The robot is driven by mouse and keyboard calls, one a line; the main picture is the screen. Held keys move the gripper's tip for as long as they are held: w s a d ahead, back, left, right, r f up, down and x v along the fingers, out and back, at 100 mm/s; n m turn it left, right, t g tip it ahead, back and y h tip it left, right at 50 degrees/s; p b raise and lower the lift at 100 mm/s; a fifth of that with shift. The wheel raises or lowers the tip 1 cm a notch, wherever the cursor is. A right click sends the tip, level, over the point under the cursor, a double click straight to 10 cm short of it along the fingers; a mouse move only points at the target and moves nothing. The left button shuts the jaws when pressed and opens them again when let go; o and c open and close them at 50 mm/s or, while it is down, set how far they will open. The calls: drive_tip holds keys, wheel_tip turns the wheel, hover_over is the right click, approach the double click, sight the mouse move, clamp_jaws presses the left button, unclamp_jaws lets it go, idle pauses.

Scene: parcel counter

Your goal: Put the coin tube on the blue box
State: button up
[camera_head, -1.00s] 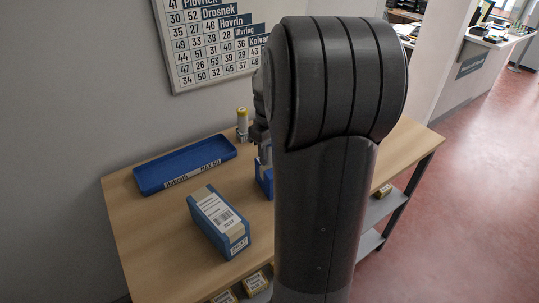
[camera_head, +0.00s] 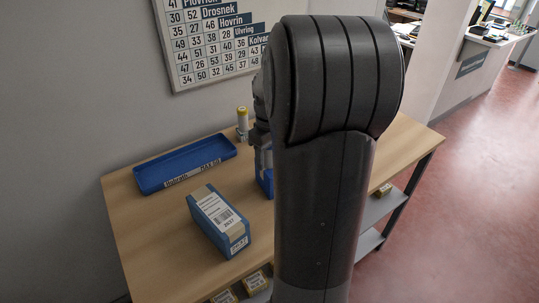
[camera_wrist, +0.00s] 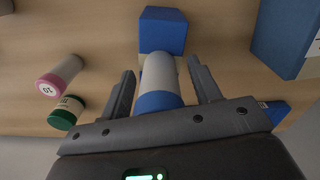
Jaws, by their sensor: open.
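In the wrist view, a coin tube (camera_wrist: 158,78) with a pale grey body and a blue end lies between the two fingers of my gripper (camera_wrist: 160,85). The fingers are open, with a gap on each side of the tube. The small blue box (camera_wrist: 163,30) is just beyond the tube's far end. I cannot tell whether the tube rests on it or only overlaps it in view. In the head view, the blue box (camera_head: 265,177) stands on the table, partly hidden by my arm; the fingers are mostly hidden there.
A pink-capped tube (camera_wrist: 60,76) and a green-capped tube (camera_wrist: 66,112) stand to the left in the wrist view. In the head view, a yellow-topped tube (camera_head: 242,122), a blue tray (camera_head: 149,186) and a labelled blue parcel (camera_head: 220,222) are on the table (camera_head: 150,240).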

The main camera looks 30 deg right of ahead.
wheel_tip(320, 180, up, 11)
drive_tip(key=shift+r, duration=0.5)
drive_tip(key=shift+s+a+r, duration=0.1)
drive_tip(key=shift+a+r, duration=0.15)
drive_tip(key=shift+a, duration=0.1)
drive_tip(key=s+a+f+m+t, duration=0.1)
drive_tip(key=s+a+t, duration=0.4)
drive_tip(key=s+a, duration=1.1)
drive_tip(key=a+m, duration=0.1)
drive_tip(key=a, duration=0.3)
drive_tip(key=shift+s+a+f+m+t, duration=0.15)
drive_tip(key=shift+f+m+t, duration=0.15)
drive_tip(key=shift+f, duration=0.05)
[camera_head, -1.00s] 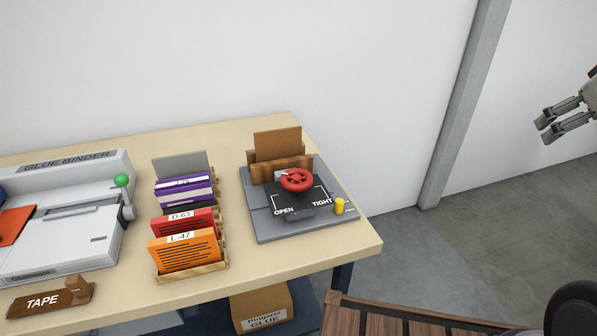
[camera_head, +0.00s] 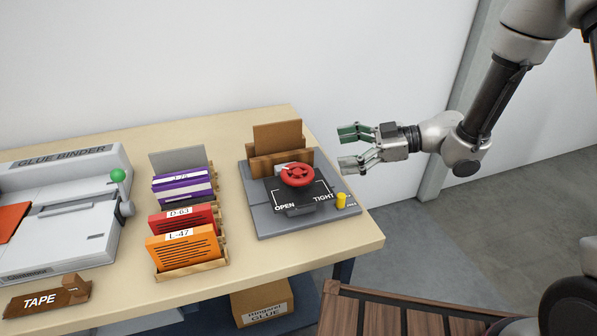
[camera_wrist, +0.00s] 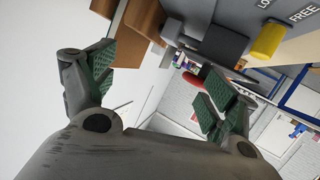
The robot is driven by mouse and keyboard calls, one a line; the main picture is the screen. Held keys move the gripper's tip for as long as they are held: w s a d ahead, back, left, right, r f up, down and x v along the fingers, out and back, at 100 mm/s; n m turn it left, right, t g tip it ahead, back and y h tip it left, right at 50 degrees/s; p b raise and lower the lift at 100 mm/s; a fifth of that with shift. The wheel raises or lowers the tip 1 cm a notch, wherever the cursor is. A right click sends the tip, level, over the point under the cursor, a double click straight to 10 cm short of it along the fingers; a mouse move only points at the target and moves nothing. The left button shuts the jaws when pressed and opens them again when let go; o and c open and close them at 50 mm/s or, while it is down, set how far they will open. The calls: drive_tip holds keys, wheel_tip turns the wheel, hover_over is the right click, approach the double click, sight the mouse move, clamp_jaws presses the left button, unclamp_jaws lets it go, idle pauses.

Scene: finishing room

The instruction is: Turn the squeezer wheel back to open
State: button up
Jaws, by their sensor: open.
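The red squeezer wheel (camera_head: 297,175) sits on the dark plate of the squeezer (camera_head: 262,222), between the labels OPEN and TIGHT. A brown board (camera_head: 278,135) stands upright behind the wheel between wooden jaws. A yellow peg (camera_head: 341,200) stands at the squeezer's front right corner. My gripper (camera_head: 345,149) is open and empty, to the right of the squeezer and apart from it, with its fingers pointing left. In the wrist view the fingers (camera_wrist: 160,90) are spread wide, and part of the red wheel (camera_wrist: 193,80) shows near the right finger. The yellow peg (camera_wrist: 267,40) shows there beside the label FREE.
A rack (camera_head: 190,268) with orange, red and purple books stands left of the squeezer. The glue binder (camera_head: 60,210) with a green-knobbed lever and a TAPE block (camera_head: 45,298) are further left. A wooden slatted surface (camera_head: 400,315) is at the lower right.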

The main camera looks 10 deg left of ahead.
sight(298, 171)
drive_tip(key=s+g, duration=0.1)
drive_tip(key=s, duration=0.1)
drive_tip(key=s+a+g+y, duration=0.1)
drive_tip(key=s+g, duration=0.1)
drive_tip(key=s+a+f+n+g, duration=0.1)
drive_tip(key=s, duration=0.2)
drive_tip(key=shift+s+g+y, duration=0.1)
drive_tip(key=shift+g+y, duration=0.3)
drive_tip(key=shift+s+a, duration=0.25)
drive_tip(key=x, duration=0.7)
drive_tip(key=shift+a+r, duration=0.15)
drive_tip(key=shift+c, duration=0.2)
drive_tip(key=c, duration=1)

::::

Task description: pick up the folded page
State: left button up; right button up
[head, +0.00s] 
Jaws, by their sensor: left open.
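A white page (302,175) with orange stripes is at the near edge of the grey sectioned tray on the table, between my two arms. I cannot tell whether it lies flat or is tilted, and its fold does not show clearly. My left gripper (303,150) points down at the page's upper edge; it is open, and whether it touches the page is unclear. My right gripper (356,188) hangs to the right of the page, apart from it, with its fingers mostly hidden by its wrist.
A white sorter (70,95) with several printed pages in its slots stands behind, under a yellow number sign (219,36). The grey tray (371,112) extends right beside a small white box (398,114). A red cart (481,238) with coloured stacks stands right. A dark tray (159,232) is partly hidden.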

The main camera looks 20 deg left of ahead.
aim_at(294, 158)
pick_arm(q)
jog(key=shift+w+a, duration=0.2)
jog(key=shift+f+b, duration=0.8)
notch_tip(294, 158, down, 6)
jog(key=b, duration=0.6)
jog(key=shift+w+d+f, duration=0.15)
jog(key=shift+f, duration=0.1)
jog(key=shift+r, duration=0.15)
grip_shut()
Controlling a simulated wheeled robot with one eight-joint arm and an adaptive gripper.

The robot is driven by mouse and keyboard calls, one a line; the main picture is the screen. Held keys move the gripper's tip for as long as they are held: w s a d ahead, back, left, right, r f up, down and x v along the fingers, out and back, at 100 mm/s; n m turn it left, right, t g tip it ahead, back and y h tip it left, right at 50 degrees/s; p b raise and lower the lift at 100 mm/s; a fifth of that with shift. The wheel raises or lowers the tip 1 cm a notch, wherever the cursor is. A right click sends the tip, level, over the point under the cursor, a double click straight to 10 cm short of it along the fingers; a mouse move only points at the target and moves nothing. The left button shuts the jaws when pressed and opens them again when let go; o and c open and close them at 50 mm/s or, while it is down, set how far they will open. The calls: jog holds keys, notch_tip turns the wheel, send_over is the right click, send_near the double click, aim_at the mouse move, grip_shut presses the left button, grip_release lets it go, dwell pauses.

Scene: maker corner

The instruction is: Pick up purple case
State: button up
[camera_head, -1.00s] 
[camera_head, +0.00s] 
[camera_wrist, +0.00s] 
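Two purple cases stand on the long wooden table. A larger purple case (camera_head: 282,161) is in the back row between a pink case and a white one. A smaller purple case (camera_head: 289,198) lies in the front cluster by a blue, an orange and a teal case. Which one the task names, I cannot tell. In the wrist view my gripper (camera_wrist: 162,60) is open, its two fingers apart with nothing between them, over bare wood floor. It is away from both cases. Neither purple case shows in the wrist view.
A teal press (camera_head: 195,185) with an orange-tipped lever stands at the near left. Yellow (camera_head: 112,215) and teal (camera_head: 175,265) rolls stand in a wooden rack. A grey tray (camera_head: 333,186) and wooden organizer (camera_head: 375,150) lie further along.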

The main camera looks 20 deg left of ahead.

::::

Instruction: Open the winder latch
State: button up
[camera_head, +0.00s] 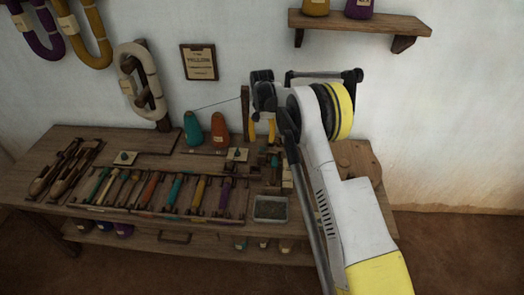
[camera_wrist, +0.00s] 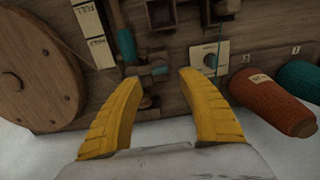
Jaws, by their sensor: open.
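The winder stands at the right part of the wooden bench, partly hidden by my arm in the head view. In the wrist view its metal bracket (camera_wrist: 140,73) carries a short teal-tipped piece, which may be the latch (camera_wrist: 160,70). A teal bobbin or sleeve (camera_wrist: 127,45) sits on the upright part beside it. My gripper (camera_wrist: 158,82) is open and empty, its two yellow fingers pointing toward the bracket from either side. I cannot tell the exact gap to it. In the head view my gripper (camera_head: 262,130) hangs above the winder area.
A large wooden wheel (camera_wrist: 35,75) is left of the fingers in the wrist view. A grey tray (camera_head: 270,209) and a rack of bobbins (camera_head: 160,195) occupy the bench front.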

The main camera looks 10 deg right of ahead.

::::

DIRECTIONS FOR THIS TASK: Extract every line of the records above that contains the word "Scene".

SOLUTION TO THE PROBLEM:
Scene: parcel counter
Scene: finishing room
Scene: maker corner

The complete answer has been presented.